Non basta l’esposizione presunta a smog….
Tale sentenza interpreta e corregge la10 febbraio 2014, n. 6108: in base alla quale si evinceva che la messa in commercio di frutta all’aperto ed esposta a vario titolo ad agenti inquinanti (anche in ragione del traffico urbano) costituisse una violazione dell’obbligo di assicurare l’idonea conservazione delle sostanze alimentari e rispettare l’osservanza di disposizioni specifiche integrative del precetto:“il giudice del merito ha fatto seguire l’altrettanto corretta affermazione secondo la quale la messa in commercio di frutta all’aperto ed esposta agli agenti inquinanti costituisca una violazione dell’obbligo di assicurare l’idonea conservazione delle sostanze alimentari e rispettare l’osservanza di disposizioni specifiche integrative del precetto”.
Mercato ortofrutticolo palermo
….nè l’insudiciamento della confezione….
La sentenza 15464/14 fa chiarezza ed evita inferenze indebite “a priori” e non verificate in modo più preciso tramite una appropriate e puntuale analisi del rischio. Non sembra nemmeno configurabile l’inferenza –stando alle parole della Cassazione usate in precedenza e ora corrette- per cui: “il cattivo stato di conservazione del’alimento può assumere rilievo anche per il solo fatto dell’obbiettivo insudiciamento della sola confezione” o che la “messa in commercio di frutta all’aperto ed esposta agli agenti inquinanti costituisca una violazione dell’obbligo di assicurare una corretta conservazione delle sostanze alimentari”.

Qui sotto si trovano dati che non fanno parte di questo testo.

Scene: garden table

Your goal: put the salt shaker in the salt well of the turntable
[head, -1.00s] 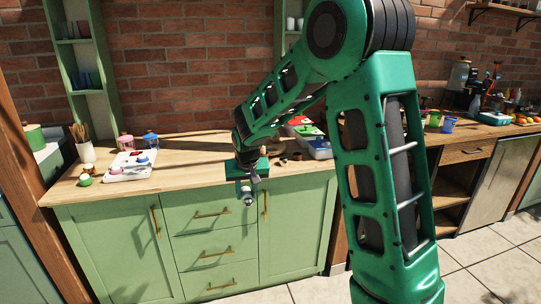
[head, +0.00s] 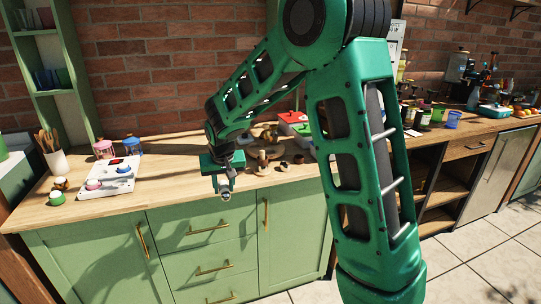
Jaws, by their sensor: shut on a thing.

Coldiretti plaude allo spirito “scientifico” e “basato sull’evidenza” della sentenza 15464/14, laddove sembra necessario un richiamo a più precisi riscontri analitici e probatori dello stato di cattiva conservazione (anche estrinseca ed in ragione di elementi ambientali come nel caso della messa in vendita di alimenti all’aperto), con una base oggettiva e misurabile. Tali riscontri puntuali sono del resto sollecitati dalla Legge 283/62.